On Jan 1, 2008, at 11:37 AM, der.hans wrote:

> Am 01. Jan, 2008 schwätzte Chris Gehlker so:
>
>> I received this link from another list. It does clarify things.
>> <http://www.cio-today.com/news/RIAA-Not-Targeting-CD-Ripping-After-All/story.xhtml?story_id=13300C81I5JE
>> >
>
> Bah, the site requires allowing cookies to get past the ad :(.

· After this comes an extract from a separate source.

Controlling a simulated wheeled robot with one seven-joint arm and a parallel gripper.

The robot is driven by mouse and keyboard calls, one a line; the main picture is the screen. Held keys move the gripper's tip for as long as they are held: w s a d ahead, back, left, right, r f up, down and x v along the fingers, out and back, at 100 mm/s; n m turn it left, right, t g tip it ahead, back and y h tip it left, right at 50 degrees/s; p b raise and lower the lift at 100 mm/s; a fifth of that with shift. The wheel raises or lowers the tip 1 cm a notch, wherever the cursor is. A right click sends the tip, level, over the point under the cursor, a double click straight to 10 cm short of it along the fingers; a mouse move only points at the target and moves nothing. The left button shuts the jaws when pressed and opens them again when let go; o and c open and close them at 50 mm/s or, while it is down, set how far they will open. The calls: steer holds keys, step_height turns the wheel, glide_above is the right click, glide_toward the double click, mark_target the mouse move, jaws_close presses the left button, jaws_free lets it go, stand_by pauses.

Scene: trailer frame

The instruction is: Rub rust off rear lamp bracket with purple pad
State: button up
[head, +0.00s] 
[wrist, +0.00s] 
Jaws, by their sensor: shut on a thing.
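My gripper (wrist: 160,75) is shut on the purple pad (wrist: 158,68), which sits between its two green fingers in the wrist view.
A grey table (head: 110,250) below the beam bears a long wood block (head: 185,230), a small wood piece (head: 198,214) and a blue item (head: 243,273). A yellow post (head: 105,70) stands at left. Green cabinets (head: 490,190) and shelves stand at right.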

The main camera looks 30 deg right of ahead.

It's doing that for me now as well. It wasn't this morning.
>
>
> "Once Defendant converted Plaintiffs' recording into the
> compressed .MP3
> format and they are in his shared folder, they are no longer the
> authorized copies distributed by Plaintiffs."
>
> Does that mean sharing flac or wav would be OK?
>
> To me the sentence does make it seem like moving to "the compressed
> .MP3" is what makes it "no longer the authorized copies distributed by
> Plaintiffs", especially after several sentences making the case that
> the
> defendents are the ones who converted the songs to mp3. If being in a
> compressed format is not part of the cause, then it doesn't belong in
> the sentence. It especially doesn't belong in a legal, causality-based
> document.
>
> What if the songs were merely linked into the shared folder?


Methinks you are being a bit disingenuous.


--
Seven Deadly Sins? I thought it was a to-do list!